Julia Malitska
PhD
Researcher
I am historian with a research focus on imperial and spatial histories of Eastern Europe. I also conduct research on human–animal relations from a historical perspective.
Historical and Contemporary Studies
MA711
My current research interests move in two overlapping directions. The first concerns imperial and post-/neo-imperial histories of Eastern Europe, with a focus on Ukraine and the northern Black Sea steppe. The second deals with entangled histories of science, (bio)politics, food, and animals in 19th- and 20th-century Europe.
In 2017, I received my PhD from Södertörn University with a dissertation titled "Negotiating Imperial Rule: Colonists and Marriage in the Nineteenth Century Black Sea Steppe."
During my postdoctoral project ( 2019 – 2022), titled "Vegetarianism in the Russian Empire: Ideas, Practices, Identities and Legacies, 1860s–1920s," I explored dietary reform in the late Russian Empire. The study revealed, among other things, how vegetarian activism emerged, the diversity of ideas, motivations, and actions behind it, and why and how certain individuals became activists.
I am currently involved in two ongoing projects:
- "To Eat or Not to Eat? Human Health, Scientific Knowledge, and the Biopolitics of Meat in Eastern Europe, 1860s–1939" – a project where I serve as Principal Investigator (PI), funded by the Foundation for Baltic and East European Studies (Östersjöstiftelsen) (2022–2026).

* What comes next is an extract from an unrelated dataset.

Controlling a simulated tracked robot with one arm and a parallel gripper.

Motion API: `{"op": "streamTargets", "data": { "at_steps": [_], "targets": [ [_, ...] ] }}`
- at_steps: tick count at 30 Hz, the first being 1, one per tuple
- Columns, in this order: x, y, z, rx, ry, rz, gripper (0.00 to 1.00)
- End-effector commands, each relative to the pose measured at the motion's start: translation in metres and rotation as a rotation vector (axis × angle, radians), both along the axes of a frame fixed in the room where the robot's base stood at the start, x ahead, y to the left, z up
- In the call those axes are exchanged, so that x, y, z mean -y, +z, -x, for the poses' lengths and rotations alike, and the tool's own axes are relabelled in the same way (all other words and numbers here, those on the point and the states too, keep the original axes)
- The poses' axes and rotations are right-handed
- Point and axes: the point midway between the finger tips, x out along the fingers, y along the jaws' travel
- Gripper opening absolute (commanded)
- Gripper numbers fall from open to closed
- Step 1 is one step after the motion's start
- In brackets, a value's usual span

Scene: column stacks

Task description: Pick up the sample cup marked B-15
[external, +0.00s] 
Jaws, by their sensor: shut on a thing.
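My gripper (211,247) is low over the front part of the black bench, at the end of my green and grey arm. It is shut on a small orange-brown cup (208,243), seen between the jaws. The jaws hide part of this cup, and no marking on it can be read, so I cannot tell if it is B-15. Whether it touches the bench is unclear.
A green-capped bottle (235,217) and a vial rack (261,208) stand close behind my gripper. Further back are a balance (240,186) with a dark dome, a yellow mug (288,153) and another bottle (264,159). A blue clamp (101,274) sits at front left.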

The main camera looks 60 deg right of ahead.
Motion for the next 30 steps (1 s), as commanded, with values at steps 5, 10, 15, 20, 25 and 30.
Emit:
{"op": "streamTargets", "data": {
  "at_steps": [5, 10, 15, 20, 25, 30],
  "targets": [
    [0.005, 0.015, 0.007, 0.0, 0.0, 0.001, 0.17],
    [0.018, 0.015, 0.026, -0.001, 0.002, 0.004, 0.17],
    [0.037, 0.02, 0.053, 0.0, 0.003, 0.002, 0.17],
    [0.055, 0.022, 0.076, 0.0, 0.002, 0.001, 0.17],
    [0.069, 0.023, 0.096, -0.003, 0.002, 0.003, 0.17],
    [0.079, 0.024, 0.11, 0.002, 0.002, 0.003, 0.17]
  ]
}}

- Entangled Borderlands: Mapping Intra-Imperial Connections for a New Spatial History of the Late Romanov Empire External link.– a collaborative project with Catherine Gibson as PI, funded by the Estonian Research Council (2025–2029).
Since completing my PhD, I have taught a number of history courses at various levels and institutions, and have supervised students in their thesis work. I am currently serving as co-supervisor for a PhD student in history.
I am also a co-founder of the research group EnvHistUA. The EnvHistUA Research Group aims to encourage scholars to engage with Ukraine’s environmental history that moves beyond disaster-centric perspectives, challenges imperial and Soviet legacies, and amplifies local knowledge.